TOTP’s Demise – An American View 

22 June 2006

by Joseph Gallant

Living in the United States, I only got to see one season of BBC’s long-running Top Of The Pops: in 1987-88. That season, CBS transmitted the programme in a late-night Friday slot, adding segments presented by Nia Peeples and taped at the network’s Television City facility in Hollywood to make it TOTP a full hour.

I was a regular viewer of the American TOTP, and was sad to see it go. But I was heartened to learn that the original BBC version of the programme continued on, celebrating its 40th anniversary in 2004.

Today, I am sad to learn that after 42 years, the BBC has dropped TOTP, with the final programme to be transmitted on 30 July.

In recent years, I have read various articles on the Internet about the changes in hosts and formats, and opinions that the show’s quality and relevance had declined. But I always held out hope that somehow, the BBC would be able to straighten-out TOTP’s problems. Sadly, this did not turn out to be the case.

What many on both sides of the Atlantic may not realize is that TOTP was actually the Beeb’s “answer” to Rediffusion-London’s Ready, Steady, Go!, which premiered in 1963 and had become quite popular by the end of that year, especially among younger viewers. The BBC needed to find a similar pop show to attract young viewers, and they struck gold with TOTP. While RSG left the air in late 1966, TOTP would endure for generations.

The TOTP archive is no doubt Europe’s most extensive archive of videotape or filmed performances by rock-and-roll artists; Dick Clark Productions’ archive here in the States is probably the only such archive in the world more extensive than that of TOTP. It is thus no surprise that in recent years, the BBC used the TOTP archives to mount Top Of The Pops 2.

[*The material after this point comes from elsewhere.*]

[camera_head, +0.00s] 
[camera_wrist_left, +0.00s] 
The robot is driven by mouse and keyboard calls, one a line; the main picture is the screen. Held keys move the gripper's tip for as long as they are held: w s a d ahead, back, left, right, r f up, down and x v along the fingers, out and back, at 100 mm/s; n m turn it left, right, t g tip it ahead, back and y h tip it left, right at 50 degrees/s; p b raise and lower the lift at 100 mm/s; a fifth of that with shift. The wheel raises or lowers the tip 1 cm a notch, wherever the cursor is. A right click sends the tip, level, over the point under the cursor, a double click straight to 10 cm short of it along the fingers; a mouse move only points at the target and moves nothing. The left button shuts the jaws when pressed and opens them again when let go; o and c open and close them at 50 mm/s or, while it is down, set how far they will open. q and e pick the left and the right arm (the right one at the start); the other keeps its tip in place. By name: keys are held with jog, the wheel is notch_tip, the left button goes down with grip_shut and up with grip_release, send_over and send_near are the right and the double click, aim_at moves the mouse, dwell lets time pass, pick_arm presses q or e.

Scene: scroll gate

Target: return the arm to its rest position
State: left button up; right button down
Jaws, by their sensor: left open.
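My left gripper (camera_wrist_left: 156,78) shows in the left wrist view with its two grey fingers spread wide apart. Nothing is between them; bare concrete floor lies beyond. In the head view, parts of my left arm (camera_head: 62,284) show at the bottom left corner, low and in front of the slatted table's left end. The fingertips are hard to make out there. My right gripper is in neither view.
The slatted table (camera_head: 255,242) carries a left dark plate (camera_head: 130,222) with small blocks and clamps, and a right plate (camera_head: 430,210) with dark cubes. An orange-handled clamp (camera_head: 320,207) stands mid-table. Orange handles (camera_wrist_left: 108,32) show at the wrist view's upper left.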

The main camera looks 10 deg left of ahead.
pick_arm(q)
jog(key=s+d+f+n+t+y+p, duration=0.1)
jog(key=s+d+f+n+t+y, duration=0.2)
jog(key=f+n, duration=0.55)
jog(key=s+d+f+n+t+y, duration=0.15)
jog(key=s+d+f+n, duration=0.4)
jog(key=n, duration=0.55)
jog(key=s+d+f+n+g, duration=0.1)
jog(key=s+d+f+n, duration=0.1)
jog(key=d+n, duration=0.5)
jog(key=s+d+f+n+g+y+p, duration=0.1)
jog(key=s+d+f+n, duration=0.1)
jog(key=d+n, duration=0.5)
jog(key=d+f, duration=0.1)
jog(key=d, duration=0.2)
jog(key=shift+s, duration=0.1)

The basic idea of TOTP is still a good one; it’s a shame that over the last few years, no producer was able to take that basic idea and guide the programme to new heights of success.

Hopefully, BBC-2 will give TOTP on July 30 the proper send-off it deserves. I would like to see original presenter Sir Jimmy Savile as part of the finale, and for him to close the show by saying “This is the end… of the beginning!”.

It was commissioned for only six weeks. It stayed on the air forty-two and a half years. And while millions will mourn the end of it’s long run, perhaps the best way to close this article is to salute the people who, since 1964, made Top Of The Pops the legendary programme it became.